J'ai une amie qui enseigne en Ontario... Je serais curieuse de savoir si ce même processus se fait aussi avec les Conseils catholiques, etc. de nos voisins de l'Ouest.
Encore contente qu'on ne nous demande pas de fournir une telle déclaration à chaque année et ce, même si on ne bouge pas de CS. (Je ne le dirai pas trop fort... Au cas où ça donnerait des idées!!)
Ce 6 millions, il n'y avait VRAIMENT pas d'autres moyens de l'investir????? Pourtant, j'ai besoin de 10 secondes de réflexion et des tonnes d'idées me viennent à l'esprit.
Hortensia: je l'ai écrit mais je ne l'ai finalement pas publié mais la madame du Soleil est très pro tout ce qui sort du MELS. Pas surpris de votre commentaire.
Guillaume: gratuitement... ça n'existe que très rarement ce mot.
Ness: chut! Ne donnez pas d'idée à nos élus.
Quand j'ai commencé à faire de la suppléance, il y a environ 6 ou 7 ans, on m'a demandé de fournir, avec mon cv et diplome, une attestation comme quoi je n'avais pas d'antécédant judiciaire.
En fait, ce n'est pas vraiment ça qui m'a frappé, mais plutôt le fait que je fasse de la suppléance sans avoir mon attestation. J'allais remplacer, mais ils ne m'ont pas payé tant que je n'avais pas donné mon attestation.. Un peu bizarre tout ça...
Les élus n'ont pas besoin qu'on leur donne des idées! Ils ont plutôt besoin d'éteignoirs.
Non, je n'ai pas enseigné en dehors du Québec comme je pensais le faire. J'ai profité de la vie et de mon temps libre. Bref, je n'ai pas l'info...

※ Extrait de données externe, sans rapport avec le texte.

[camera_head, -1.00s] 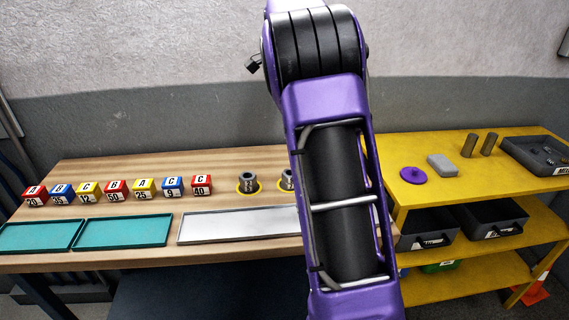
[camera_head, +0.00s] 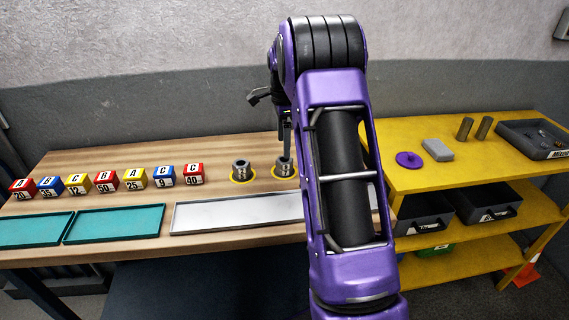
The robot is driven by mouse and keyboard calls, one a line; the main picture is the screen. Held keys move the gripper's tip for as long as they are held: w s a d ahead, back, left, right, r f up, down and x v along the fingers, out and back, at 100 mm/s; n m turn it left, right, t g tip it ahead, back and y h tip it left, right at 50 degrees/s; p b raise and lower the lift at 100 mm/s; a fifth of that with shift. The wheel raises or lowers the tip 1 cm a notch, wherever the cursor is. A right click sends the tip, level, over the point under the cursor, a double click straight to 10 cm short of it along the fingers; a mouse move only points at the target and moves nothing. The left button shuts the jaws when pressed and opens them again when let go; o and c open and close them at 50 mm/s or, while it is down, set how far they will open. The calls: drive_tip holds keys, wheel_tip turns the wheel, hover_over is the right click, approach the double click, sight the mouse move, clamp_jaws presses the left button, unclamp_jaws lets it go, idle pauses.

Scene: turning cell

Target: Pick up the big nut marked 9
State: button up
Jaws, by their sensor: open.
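Two grey, round nut-like parts stand on yellow rings on the wooden bench: one in plain view (camera_head: 241,171), the other (camera_head: 284,168) just left of my arm. Marks on their sides are too small to read. My gripper (camera_head: 286,148) is mostly hidden behind my purple arm; a dark finger part shows above the right grey part. I cannot tell whether it touches that part. A blue block (camera_head: 165,177) with C on top and 9 on its front stands in the row to the left.
Several red, blue and yellow lettered blocks line the bench. Two teal trays (camera_head: 117,225) and a pale tray (camera_head: 238,212) lie along the front. A yellow shelf (camera_head: 400,178) on the right holds a purple knobbed disc (camera_head: 409,160), a grey block, two cylinders and a dark bin.

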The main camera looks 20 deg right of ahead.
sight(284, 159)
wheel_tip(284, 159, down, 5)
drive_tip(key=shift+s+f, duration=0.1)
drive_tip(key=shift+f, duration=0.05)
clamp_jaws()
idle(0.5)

On a commencé par me demander un diplôme (14000$). Puis, un brevet, pis un Céfranc ou un Sel (60$), pis un certificat pour mes antécédents (?$) et, ces derniers temps, si j'étais une femme, un indien (pardon, autochtone) ou une minorité visible ou culturelle et même un handicapé... pour les programmes d'accès à l'égalité... Légalité de qui?
Les bureaucrasses aiment bien nous emmerder...
Lors de mon second stage, la direction de l'école m'a demandé de remplir un formulaire concernant mes antécédents judiciaires. Je l'ai rempli sans hésiter, puisque je n'ai absolument rien à cacher et tout cela m'a paru banal. Je me suis dit que c'était une bonne mesure à prendre pour être certain des personnes engagées dans les écoles.
À présent, lorsque je vois les statistiques (6 millions et 18 cas problématiques) je me dis que c'est exagéré en effet et qu'il ne faut certainement pas tomber dans la paranoïa. Par contre, on voit de plus en plus aux nouvelles de cas d'agressions sexuelles ou des personnes oeuvrant avec des enfants et qui sont accusés de plusieurs chefs à caractères sexuels. Pour ma part, je crois qu'il est important de vérifier si quelqu'un voulant travailler avec des enfants a un casier judiciaire. Cependant, les cas de fraude ou n'ayant pas rapport à des cas d'abus sur des enfants ou des adultes ne devraient pas être considérés.
Bref, il est important de vérifier tout en ne tombant pas dans l'exagération et en ne généralisant pas les cas problématiques à l'ensemble du personnel travaillant dans les écoles.